I would recommend this book to someone looking for a happy-ish ending and a dystopian novel. There isn’t much graphic violence until the climax, and the characters are obviously affected by their actions and their pasts. This is a nice change from the cold and impersonal killers I’ve had to get used to in this genre. There is a bit of an anti-God feel when it comes to the cults, but just because she didn’t write about a faith based town that wasn’t full on child-bride creepy, doesn’t mean they didn’t exist in her world. Though I checked this one out of my local library, Station Eleven is going on my Christmas list.
Just a bit about the Author: Emily St.

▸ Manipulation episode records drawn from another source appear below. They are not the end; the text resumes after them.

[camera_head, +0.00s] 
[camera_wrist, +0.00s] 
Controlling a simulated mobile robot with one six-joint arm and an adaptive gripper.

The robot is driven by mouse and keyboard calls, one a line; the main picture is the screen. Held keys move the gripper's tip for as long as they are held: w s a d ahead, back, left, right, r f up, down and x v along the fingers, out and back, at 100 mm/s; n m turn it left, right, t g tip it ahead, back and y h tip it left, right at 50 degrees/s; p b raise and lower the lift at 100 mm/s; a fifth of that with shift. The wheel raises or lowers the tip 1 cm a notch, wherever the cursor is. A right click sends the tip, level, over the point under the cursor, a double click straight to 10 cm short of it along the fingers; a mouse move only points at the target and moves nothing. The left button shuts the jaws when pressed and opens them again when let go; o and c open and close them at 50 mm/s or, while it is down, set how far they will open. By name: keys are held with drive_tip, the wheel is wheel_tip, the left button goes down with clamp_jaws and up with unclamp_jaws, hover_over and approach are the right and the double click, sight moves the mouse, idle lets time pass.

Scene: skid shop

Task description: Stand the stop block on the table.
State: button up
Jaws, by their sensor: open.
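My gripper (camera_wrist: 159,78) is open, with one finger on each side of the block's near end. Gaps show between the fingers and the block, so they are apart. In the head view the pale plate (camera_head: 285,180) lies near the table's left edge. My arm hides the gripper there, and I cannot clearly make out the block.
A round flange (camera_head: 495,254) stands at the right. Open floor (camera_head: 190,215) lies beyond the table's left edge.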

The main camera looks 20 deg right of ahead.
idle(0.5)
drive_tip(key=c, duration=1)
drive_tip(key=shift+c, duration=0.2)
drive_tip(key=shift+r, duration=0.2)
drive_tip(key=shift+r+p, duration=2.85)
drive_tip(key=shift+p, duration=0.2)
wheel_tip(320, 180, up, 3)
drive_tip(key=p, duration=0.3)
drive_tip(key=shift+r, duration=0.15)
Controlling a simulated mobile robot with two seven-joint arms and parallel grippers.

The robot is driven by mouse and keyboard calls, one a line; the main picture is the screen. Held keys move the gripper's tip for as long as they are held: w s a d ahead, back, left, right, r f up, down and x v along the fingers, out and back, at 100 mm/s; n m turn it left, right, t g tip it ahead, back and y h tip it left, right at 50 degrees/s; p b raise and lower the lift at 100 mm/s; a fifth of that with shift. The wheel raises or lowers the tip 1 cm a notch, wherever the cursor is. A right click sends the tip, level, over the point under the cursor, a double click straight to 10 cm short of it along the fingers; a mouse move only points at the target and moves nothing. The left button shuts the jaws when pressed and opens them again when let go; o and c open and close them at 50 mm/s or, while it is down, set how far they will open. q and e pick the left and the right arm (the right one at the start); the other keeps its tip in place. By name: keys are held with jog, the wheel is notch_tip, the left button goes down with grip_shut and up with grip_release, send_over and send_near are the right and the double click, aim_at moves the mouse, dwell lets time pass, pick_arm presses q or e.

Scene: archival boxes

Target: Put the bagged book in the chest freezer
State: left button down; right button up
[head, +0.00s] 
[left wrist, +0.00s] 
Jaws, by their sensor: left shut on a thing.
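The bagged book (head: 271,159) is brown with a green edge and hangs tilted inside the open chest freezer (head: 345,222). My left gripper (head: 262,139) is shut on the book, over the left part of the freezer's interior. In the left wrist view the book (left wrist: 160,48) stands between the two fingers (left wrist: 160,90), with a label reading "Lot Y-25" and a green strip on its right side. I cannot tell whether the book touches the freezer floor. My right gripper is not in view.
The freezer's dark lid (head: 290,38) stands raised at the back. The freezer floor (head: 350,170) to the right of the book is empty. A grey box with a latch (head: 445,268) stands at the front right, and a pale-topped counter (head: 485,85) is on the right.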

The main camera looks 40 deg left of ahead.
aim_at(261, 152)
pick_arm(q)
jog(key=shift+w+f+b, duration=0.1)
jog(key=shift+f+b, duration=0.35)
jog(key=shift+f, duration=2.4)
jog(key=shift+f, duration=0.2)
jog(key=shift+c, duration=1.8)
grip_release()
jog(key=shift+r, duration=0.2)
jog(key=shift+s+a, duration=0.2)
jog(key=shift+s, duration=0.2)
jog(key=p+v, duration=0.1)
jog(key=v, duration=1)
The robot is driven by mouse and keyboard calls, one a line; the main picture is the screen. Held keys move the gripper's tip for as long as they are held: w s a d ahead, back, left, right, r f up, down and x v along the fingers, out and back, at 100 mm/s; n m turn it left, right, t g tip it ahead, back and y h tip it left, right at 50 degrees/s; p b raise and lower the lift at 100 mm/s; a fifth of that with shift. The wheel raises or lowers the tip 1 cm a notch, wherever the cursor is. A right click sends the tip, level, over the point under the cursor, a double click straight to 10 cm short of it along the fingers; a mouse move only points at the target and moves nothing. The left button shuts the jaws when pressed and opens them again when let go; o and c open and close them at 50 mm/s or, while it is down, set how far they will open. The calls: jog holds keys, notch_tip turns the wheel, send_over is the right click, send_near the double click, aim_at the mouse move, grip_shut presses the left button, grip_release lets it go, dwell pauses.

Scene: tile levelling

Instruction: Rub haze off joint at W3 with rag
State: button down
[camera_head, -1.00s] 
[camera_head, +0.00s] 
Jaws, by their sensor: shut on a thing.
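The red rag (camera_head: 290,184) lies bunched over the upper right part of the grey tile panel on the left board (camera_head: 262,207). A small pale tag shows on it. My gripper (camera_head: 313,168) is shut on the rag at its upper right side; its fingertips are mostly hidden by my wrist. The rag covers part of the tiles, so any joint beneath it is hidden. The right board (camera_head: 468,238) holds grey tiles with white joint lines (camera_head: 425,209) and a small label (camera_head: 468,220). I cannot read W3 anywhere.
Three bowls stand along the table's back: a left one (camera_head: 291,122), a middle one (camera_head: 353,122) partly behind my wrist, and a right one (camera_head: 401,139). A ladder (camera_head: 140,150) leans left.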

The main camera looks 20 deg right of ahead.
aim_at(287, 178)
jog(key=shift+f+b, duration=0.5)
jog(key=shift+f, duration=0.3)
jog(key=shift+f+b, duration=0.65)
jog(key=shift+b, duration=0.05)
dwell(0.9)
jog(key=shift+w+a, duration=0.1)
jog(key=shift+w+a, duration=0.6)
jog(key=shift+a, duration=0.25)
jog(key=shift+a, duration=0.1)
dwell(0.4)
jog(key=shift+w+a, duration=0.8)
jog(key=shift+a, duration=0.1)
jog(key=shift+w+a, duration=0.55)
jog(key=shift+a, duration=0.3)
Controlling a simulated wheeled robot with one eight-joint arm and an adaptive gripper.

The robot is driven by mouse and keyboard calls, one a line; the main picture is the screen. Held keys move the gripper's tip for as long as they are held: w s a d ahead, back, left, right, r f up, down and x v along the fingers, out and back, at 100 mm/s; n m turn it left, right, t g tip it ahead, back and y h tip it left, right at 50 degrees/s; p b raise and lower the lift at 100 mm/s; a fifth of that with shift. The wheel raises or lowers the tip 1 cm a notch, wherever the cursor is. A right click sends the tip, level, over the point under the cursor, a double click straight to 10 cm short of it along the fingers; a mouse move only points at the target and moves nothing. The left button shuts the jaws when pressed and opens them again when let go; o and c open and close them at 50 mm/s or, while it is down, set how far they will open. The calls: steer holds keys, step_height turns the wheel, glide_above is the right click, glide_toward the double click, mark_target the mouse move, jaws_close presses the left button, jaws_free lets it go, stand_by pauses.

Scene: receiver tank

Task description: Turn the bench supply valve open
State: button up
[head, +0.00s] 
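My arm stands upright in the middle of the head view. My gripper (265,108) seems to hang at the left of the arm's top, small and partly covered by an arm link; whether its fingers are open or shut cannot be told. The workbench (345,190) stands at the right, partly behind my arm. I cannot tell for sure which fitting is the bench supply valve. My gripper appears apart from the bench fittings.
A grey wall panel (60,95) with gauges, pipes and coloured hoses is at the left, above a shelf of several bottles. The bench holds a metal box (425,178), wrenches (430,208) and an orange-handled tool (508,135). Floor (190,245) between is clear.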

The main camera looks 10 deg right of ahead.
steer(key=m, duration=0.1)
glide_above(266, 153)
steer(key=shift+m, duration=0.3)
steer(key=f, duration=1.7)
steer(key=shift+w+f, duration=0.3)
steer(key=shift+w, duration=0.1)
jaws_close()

John Mandel is the author of four novels, most recently Station Eleven, which was a finalist for a National Book Award and the PEN/Faulkner Award, and won the 2015 Arthur C. Clarke Award, the Toronto Book Award, and the Morning News Tournament of Books, and has been translated into 27 languages. A previous novel, The Singer's Gun, was the 2014 winner of the Prix Mystere de la Critique in France. Her short fiction and essays have been anthologized in numerous collections, including Best American Mystery Stories 2013. She is a staff writer for The Millions. She lives in New York City with her husband and daughter.